_Written instruction_
Copy out every line in which the string "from" occurs.

_Collected material_
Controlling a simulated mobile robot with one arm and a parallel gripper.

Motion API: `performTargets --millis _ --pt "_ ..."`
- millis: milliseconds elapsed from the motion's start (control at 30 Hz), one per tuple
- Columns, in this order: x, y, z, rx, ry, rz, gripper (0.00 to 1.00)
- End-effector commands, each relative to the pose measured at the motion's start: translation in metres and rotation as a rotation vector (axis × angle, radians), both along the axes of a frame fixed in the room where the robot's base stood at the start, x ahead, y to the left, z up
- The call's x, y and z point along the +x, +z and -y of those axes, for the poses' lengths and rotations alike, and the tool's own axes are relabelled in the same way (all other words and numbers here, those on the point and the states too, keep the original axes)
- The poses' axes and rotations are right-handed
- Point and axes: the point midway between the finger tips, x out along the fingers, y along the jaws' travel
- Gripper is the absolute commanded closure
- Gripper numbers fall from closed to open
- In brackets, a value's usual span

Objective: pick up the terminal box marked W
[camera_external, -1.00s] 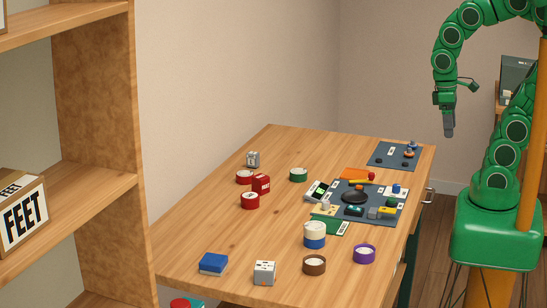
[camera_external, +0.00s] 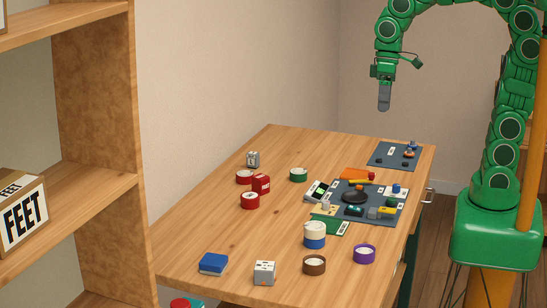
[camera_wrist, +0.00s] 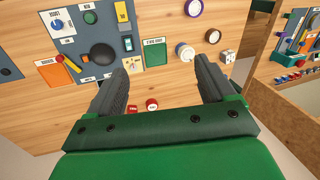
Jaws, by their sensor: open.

_Answer for the task_
- millis: milliseconds elapsed from the motion's start (control at 30 Hz), one per tuple
- Gripper numbers fall from closed to open

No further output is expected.